Yoksul insanların elinde bulunan gayrimenkullerin ve kontrol ettikleri üretimin miktarı oldukça büyük noktalara yükselmiştir. Bu devasa büyüklükteki ekonomiyi düzenli ve tutarlı bir yasal çerçeve içinde bütünleştirerek; ekonomik anarşi içindeki yaşam önlenmiş olacaktır. Bunun mümkün olabilmesi için Batılı ülkelerin büyük ölçüde başarılı oldukları mali dönüşüm ve mülkiyet sisteminin hukuki altyapısını hazırlamak en önemli unsurdur.
Eğer bu işlem gerektiği gibi yapılamaz, gelir vergisi kanunları halen olduğu gibi kalır ve çok az beyanname veren dolaysız vergi mükellefi olursa; ne kalıcı bir büyüme gerçekleşebilir ne de mali istikrar sürdürülebilir olur.

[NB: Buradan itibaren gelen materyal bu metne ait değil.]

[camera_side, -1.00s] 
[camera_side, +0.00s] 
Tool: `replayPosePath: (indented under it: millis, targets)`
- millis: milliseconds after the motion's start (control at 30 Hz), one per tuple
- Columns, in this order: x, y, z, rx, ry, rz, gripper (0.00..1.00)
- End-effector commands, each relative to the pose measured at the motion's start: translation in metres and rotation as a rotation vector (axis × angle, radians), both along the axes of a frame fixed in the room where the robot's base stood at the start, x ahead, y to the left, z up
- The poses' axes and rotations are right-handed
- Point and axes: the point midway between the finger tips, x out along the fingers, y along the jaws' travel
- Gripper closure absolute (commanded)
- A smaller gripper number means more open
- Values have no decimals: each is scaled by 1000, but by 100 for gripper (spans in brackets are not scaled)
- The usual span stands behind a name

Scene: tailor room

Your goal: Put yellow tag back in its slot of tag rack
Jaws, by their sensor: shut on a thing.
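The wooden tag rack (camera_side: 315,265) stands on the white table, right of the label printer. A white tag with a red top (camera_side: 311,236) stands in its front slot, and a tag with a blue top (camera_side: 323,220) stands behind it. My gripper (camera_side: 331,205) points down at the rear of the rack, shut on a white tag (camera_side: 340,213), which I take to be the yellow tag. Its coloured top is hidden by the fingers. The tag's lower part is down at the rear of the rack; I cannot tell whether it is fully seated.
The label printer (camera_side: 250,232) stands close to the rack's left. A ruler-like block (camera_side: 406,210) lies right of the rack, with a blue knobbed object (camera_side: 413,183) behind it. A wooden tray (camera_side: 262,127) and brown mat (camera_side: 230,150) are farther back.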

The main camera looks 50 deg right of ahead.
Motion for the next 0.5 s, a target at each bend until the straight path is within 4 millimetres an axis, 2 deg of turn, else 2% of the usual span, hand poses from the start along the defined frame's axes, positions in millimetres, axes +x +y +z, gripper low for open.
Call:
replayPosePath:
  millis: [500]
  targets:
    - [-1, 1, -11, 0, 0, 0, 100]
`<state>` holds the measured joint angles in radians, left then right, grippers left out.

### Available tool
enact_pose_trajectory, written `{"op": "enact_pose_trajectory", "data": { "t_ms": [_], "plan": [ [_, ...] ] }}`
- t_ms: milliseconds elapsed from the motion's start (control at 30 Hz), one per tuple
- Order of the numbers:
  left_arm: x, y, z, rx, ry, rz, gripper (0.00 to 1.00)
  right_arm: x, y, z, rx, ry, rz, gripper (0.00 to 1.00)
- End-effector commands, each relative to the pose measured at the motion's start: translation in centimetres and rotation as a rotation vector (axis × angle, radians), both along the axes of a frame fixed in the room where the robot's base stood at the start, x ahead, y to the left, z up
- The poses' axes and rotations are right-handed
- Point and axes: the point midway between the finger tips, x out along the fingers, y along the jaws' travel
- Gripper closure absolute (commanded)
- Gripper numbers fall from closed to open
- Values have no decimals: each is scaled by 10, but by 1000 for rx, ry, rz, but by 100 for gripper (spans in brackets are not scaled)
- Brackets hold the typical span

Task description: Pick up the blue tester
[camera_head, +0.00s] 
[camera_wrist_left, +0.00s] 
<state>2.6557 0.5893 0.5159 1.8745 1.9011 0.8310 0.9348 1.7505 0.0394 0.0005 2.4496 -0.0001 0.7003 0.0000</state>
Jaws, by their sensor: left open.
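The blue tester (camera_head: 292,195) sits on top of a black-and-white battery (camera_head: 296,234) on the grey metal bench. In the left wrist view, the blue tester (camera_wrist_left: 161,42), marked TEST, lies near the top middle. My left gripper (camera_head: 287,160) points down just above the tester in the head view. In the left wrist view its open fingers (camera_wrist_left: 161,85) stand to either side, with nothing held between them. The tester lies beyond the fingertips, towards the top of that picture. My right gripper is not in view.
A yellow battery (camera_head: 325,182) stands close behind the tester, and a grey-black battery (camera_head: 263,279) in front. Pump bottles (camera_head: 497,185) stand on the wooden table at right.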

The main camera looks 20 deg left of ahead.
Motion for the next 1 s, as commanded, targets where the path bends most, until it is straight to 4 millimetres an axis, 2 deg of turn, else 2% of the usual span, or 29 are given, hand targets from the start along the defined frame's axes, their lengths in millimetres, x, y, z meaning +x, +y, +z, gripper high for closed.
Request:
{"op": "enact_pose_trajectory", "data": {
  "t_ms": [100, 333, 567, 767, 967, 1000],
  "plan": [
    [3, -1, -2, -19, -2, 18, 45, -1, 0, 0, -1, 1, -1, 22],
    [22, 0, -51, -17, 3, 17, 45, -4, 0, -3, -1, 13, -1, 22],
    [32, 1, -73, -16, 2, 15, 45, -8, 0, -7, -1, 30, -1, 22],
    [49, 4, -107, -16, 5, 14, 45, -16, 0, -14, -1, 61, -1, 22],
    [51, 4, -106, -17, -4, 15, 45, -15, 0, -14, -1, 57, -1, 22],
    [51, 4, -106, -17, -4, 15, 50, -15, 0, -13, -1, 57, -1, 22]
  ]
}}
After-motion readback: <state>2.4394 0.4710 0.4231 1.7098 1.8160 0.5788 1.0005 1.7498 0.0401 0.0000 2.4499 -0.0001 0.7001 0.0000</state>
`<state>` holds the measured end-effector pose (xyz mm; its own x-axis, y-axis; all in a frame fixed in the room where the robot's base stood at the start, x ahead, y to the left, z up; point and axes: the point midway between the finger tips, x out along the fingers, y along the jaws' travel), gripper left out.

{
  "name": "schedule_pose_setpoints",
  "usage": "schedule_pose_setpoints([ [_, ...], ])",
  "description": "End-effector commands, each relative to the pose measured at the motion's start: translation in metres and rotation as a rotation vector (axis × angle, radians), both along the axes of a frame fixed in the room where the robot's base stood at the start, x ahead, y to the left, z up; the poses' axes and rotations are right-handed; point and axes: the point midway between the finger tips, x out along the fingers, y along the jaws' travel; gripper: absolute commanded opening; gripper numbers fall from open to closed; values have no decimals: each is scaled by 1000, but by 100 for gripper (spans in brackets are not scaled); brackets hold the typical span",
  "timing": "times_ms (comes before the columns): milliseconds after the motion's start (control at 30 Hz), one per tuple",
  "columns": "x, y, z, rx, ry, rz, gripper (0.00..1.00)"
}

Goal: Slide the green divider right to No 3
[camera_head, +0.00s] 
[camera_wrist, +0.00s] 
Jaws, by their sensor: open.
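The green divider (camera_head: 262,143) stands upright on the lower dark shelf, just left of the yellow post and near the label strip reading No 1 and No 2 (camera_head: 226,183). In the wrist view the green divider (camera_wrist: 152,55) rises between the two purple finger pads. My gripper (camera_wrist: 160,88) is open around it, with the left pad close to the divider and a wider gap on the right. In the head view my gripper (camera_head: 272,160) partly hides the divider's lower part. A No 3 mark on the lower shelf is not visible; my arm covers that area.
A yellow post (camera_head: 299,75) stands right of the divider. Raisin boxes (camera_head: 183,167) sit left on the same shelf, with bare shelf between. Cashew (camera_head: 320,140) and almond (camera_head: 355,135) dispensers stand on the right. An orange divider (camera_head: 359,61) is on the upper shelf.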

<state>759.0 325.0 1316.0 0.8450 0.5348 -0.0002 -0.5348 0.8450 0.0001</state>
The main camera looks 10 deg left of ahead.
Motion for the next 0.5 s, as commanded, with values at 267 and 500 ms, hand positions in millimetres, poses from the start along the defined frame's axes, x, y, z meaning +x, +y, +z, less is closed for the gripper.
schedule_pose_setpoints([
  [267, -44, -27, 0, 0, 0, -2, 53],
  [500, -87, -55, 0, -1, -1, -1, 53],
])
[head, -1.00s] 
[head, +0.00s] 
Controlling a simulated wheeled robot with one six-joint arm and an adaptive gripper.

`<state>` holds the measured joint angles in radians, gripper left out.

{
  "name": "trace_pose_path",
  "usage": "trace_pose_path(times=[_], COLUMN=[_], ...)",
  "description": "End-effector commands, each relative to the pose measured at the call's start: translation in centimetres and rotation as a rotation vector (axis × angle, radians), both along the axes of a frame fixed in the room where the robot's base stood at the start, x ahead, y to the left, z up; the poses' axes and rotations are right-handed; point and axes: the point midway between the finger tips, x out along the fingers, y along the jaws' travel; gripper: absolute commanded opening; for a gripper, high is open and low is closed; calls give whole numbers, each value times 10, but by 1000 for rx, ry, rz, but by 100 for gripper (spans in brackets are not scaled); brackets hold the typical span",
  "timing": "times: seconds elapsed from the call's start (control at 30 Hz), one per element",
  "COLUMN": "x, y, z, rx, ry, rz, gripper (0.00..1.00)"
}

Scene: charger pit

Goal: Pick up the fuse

Yapılması gereken işin oldukça basit olduğunu iddia eden iktisatçılar da vardır. Bu iktisatçılar, 16 Yaş üstü tüm vatandaşlara beyanname verme yani maliye ile kişisel temas kurma mecburiyeti getirmeyi çözüm olarak sunmaktadırlar. Bu sayede belirli bir tarihte kabul edilecek bir eşiğin üzerinde geliri olanlardan yani mali gücü olanlardan tek ya da iki oranlı bir tarife ile vergi almak, tüm boşlukları kapatmanın gerekli olduğu savunulmaktadır. Hatta kayıtdışını adeta sıfırlamanın, mali gücü olmayanlara da negatif gelir vergisi uygulamanın yani para vermek ama mutlaka ve mutlaka tüm vatandaşları beyannameli mükellef yapmanın gerekli olduğu ifade edilmektedir. Şimdilik aşırı görülen bu görüşü bir kenara bırakıp kolay ve basit işlere odaklanmak gereklidir.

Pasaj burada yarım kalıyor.